EXERCISE DATA
------------------------------------------------------------------------

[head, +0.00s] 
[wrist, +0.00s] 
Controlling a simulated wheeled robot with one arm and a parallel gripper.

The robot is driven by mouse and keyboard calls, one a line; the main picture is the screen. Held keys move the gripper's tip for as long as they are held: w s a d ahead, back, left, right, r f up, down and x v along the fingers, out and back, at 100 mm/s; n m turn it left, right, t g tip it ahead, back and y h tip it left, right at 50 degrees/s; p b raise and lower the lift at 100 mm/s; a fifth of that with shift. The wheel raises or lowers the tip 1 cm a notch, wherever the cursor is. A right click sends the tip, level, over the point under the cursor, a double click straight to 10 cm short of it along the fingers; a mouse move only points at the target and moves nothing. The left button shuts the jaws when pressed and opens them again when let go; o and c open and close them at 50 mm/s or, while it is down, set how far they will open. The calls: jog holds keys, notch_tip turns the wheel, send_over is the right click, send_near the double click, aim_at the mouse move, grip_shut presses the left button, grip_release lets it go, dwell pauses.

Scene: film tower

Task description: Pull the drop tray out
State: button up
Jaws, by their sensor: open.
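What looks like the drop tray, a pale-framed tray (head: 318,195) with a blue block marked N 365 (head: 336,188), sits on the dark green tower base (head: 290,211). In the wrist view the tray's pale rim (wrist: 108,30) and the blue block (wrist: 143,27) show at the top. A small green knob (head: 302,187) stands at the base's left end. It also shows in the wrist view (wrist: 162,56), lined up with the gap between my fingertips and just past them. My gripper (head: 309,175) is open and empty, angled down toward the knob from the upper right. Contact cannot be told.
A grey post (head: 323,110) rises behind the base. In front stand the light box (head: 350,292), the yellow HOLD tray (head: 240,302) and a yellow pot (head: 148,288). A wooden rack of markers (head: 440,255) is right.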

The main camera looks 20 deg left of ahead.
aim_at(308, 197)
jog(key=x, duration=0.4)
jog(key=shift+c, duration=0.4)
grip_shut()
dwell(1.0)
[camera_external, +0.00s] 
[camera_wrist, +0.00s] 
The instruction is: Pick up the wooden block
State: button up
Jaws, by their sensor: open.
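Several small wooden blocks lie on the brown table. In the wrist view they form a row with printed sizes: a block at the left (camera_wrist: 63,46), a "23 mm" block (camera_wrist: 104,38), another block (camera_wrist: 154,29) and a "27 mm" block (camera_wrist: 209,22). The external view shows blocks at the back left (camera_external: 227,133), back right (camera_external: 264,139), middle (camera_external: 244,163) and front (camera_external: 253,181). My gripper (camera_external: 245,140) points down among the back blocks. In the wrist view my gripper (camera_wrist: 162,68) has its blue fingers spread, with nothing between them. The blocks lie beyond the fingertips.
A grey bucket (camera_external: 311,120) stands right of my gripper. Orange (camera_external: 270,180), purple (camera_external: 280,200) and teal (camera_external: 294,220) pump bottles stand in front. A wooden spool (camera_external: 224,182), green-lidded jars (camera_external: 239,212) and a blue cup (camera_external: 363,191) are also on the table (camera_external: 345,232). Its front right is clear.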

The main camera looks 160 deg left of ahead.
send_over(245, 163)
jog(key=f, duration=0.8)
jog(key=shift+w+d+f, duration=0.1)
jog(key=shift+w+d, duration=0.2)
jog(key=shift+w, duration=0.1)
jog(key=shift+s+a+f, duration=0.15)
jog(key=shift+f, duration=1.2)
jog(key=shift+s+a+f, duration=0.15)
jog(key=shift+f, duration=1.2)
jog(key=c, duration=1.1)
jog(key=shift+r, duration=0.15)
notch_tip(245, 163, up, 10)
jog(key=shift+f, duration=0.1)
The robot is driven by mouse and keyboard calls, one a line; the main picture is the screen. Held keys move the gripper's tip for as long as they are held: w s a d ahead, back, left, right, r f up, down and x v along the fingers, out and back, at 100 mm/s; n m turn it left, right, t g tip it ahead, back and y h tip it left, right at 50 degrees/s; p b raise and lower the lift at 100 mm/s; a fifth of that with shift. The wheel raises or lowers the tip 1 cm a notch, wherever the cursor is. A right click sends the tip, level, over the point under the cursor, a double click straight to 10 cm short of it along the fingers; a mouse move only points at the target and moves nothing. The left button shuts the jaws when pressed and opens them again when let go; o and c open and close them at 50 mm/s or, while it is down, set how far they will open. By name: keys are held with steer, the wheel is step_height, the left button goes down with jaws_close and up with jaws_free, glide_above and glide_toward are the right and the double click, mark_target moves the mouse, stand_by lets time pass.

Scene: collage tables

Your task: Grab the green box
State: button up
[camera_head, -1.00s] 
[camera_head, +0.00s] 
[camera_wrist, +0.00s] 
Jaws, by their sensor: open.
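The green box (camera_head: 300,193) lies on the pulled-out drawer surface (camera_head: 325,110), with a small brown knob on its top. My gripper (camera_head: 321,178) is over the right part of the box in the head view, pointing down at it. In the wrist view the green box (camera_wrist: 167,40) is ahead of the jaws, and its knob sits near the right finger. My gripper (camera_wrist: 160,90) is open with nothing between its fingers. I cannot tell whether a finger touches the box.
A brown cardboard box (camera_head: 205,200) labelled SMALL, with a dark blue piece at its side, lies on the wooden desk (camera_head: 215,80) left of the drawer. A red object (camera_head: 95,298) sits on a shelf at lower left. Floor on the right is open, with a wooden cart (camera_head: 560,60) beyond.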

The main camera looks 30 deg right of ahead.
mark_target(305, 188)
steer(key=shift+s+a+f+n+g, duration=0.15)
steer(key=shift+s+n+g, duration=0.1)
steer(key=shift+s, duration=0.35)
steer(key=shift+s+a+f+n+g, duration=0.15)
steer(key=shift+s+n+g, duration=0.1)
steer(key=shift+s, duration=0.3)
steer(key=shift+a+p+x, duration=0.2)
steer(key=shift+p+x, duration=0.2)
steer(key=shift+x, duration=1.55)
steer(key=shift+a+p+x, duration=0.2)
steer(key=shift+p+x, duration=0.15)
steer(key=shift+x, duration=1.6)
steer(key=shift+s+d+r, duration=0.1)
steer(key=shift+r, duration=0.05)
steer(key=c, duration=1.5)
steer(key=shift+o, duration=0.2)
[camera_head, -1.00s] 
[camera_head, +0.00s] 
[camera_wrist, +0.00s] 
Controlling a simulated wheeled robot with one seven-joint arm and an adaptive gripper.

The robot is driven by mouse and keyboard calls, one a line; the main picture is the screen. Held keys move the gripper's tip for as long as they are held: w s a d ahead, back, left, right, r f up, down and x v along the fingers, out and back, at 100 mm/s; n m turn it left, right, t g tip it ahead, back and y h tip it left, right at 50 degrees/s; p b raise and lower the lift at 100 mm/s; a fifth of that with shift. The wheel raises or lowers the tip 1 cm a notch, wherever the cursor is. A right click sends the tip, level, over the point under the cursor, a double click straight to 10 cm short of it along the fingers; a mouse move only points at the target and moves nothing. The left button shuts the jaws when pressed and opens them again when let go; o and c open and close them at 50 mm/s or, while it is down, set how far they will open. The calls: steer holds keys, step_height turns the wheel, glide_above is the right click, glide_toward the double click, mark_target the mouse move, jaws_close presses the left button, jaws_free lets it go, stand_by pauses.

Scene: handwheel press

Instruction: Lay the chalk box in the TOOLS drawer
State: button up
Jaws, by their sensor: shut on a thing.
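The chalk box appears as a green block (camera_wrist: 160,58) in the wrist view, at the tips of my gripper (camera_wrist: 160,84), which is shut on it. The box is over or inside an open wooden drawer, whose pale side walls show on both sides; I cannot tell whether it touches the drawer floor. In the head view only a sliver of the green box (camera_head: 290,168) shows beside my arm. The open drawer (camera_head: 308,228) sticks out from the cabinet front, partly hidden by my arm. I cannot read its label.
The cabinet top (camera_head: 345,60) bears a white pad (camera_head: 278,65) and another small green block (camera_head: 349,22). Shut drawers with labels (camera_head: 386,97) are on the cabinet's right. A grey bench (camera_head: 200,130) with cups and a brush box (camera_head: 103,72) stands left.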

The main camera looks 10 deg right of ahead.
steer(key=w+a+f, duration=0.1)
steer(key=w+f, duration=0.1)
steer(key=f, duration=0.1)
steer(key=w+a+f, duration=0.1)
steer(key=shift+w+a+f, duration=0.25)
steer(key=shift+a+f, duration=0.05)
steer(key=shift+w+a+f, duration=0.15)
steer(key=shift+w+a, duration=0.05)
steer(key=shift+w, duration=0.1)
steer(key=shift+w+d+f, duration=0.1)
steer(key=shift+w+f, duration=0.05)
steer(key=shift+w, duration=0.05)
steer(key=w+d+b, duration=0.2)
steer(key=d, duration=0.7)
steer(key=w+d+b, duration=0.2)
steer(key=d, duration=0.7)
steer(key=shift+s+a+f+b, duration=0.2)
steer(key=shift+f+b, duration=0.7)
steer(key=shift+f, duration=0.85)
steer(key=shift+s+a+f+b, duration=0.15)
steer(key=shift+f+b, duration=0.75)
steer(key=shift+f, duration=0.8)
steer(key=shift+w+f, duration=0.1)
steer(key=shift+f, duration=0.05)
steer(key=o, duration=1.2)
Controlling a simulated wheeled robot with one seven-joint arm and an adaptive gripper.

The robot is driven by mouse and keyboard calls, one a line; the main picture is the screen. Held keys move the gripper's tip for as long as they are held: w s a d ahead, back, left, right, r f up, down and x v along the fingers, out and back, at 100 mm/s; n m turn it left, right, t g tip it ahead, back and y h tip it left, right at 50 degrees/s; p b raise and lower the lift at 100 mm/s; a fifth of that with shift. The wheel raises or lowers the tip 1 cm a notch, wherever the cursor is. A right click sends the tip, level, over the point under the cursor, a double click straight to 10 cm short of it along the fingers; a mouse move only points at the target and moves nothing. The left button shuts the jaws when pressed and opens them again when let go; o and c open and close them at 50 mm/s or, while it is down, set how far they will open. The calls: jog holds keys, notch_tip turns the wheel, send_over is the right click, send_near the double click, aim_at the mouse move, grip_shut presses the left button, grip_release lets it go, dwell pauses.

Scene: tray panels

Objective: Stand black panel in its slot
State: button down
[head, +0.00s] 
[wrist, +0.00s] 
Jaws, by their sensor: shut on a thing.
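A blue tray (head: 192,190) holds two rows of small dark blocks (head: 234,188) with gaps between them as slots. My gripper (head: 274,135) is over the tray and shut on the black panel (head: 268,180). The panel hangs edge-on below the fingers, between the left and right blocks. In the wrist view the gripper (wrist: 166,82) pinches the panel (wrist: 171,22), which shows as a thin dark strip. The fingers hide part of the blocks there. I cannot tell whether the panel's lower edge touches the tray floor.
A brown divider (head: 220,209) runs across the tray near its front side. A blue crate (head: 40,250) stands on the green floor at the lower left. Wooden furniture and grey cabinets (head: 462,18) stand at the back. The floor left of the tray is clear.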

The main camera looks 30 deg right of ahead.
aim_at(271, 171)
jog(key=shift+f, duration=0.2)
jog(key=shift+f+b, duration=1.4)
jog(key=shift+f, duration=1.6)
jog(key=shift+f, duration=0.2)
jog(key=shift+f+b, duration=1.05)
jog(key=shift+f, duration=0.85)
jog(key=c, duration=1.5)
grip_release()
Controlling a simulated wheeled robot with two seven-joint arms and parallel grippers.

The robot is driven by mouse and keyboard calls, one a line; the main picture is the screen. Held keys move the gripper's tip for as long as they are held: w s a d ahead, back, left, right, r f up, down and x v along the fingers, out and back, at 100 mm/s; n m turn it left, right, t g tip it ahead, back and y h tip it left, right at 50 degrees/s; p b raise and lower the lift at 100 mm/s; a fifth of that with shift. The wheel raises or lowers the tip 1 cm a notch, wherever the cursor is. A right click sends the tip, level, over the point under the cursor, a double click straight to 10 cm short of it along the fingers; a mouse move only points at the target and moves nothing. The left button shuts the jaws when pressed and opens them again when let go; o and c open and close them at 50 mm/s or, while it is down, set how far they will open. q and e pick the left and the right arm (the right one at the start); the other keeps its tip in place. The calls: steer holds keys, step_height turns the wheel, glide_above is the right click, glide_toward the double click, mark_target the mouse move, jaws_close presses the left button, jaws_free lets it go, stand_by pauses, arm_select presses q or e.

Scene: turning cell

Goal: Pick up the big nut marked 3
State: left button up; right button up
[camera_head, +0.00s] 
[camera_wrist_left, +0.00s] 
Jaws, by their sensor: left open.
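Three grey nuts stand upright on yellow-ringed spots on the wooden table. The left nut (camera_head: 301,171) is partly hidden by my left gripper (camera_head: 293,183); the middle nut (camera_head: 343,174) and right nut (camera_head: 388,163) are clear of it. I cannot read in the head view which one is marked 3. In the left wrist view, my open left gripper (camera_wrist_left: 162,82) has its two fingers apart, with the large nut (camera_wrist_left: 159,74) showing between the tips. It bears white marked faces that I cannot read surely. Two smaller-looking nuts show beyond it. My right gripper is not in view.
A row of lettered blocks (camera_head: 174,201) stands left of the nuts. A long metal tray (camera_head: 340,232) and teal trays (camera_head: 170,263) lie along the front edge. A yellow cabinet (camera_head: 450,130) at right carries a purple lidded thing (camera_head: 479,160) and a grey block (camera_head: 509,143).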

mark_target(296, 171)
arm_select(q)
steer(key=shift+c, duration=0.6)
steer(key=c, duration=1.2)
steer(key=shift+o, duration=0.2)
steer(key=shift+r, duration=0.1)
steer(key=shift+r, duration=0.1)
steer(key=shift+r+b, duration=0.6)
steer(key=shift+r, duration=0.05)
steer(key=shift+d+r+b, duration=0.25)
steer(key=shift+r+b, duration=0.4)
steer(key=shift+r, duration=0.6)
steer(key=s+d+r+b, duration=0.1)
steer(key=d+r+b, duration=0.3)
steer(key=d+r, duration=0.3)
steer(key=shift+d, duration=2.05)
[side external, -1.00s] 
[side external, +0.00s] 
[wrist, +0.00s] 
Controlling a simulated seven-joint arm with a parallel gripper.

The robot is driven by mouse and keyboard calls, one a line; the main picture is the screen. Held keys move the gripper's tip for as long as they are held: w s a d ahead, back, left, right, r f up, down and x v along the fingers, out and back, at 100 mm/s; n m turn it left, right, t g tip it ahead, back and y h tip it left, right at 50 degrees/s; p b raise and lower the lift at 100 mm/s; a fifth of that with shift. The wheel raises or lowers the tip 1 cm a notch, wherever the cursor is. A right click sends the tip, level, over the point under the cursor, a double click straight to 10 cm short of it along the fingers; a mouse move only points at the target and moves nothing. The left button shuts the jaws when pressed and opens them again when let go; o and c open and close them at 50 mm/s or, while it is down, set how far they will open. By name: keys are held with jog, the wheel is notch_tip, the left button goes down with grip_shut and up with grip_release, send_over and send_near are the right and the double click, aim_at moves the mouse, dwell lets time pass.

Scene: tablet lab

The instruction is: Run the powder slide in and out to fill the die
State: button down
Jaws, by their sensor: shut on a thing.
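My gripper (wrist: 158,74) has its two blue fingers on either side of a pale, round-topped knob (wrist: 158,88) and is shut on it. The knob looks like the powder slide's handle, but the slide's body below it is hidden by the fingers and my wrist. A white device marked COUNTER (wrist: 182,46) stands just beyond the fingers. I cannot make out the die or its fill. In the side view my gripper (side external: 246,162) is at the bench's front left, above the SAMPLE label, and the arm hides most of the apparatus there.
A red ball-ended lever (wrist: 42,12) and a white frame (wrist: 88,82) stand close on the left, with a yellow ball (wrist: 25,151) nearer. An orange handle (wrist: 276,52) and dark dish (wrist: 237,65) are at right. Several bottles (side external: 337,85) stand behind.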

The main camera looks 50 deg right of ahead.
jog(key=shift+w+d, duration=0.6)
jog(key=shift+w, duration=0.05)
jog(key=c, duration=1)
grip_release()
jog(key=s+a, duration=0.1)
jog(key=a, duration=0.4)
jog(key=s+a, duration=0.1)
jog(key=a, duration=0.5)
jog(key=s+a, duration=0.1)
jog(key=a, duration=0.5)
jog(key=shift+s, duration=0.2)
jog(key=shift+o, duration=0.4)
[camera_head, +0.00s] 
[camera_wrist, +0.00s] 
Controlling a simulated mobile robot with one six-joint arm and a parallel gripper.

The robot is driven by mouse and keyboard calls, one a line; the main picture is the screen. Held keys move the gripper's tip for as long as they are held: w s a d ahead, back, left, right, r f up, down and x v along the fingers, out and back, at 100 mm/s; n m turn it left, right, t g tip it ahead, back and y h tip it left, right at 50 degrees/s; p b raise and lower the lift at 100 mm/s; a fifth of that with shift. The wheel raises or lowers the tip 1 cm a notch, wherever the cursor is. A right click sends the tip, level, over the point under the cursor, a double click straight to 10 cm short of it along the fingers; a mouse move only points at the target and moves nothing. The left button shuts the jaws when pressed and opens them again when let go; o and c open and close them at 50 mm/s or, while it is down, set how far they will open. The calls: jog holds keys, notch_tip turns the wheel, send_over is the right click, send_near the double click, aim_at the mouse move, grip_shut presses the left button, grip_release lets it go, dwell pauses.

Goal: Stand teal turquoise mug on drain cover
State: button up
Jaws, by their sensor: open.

------------------------------------------------------------------------

EXERCISE GOAL
Scan the material above and determine how many lines include the word "Controlling"; report only the number.

TASK ANSWER
6